At present not a single Russian Social-Democrat can have any doubts that the final rupture between the revolutionary and the opportunist tendencies was caused, not by any ‘organisational’ circumstances, but by the desire of the opportunists to consolidate the independent features of opportunism and to continue to cause confusion of mind by the disquisitions of the Krichevskys and Martynovs.
Notes
[1] The International Socialist Bureau – the executive body of the Second International established by decision of the Paris Congress in 1900. From 1905 onwards, Lenin was a member of the Bureau as a representative of the Russian Social-Democratic Labour Party. –Ed.
[2] Our judgement of the split was based, not only upon a study of the literature on the subject, but also on information gathered abroad by several members of our organisation.
[3] This assertion is repeated in Two Conferences, p. 25.

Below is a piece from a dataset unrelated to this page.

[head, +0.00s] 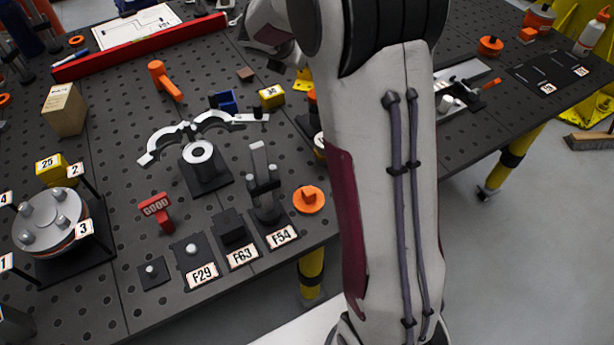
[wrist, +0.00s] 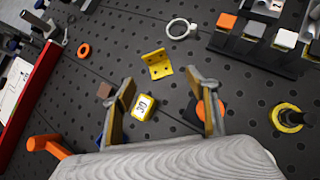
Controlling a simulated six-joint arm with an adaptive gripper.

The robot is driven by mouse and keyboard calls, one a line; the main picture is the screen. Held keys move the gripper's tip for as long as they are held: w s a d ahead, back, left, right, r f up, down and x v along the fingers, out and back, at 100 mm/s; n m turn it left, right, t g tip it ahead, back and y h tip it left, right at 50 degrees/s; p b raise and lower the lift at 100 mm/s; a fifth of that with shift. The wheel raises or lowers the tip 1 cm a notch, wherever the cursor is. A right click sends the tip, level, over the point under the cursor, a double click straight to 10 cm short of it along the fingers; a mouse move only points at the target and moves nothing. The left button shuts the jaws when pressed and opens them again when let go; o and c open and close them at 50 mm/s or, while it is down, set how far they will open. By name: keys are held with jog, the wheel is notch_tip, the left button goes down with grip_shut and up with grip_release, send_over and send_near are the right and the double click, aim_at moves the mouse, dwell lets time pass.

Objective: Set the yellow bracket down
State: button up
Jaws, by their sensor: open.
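The yellow bracket (wrist: 157,64) is an L-shaped piece with holes. In the wrist view it lies on the dark perforated table, just beyond my fingertips and apart from them. In the head view only a small part of the bracket (head: 302,79) shows beside my arm. My gripper (wrist: 162,84) is open and empty, with its two fingers spread wide in the wrist view.
A yellow numbered block (wrist: 143,105) lies between my fingers, near the left one. An orange-and-black part (wrist: 212,110) is by the right finger. A pale ring (wrist: 180,29) and a rack of coloured blocks (wrist: 253,47) lie beyond.

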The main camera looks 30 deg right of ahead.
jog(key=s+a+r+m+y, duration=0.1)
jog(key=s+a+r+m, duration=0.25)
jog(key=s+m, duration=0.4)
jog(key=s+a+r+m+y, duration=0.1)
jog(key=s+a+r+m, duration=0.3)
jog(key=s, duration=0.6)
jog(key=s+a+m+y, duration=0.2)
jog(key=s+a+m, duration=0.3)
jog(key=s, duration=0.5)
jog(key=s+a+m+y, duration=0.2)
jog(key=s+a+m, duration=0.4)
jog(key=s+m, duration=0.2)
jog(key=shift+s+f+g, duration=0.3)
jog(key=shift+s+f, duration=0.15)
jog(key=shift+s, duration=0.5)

[4] Precisely: in the introduction to the June resolutions we said that Russian Social-Democracy as a whole always stood by the principles of the Emancipation of Labour group and that the particular service of the Union Abroad was its publishing and organising activity. In other words, we expressed our complete readiness to forget the past and to recognise the usefulness (for the cause) of the work of our comrades of the Union Abroad provided it completely ceased the vacillation we tried to ‘catch’. Any impartial person reading the June resolutions will only thus interpret them. If the Union Abroad, after having caused a split by its new turn towards Economism (in its articles in No. 10 and in the amendments), now solemnly charges us with untruth (Two Conferences, p. 30), because of what we said about its services, then, of course, such an accusation can only evoke a smile.
[5] A polemic on the subject started in Vorwärts between its present editor, Kautsky, and the Editorial Board of Zarya. We shall not fail to acquaint the Russian reader with this controversy.
[6] That is, if the editorial consultations in connection with the establishment of a joint supreme council of the combined organisations are not to be regarded as a restriction of autonomy. But in June Rabocheye Dyelo agreed to this.
Correction to What Is to Be Done?
The Initiators’ Group of whom I speak in the pamphlet What Is to Be Done?, have asked me to make the following correction to my description of the part they played in the attempt to reconcile the Social-Democratic organisations abroad:
Of the three members of this group, only one left the Union Abroad at the end of 1900; the others left in 1901, only after becoming convinced that it was impossible to obtain the Union’s consent to a conference with the Iskra organisation abroad and the revolutionary Sotsial-Demokrat organisation, which the Initiators’ Group had proposed. The Administrative Committee of the Union Abroad at first rejected this proposal, contending that the persons comprising the Initiators’ Group were “not competent” to act as mediators, and it expressed the desire to enter into direct contact with the Iskra organisation abroad. Soon thereafter, however, the Administrative Committee of the Union Abroad informed the Initiators’ Group that following the appearance of the first number of Iskra containing the report of the split in the Union, it had altered its decision and no longer desired to maintain relations with Iskra. After this, how can one explain the statement made by a member of the Administrative Committee of the Union Abroad that the latter’s rejection of a conference was called forth entirely by its dissatisfaction with the composition of the Initiators’ Group? It is true that it is equally difficult to explain why the Administrative Committee of the Union Abroad agreed to a conference in June of last year, still remained in force and Iskra’s ‘negative’ attitude to the Union Abroad was still more strongly expressed in the first issue of Zarya, and in No. 4 of Iskra, both of which appeared prior to the June Conference.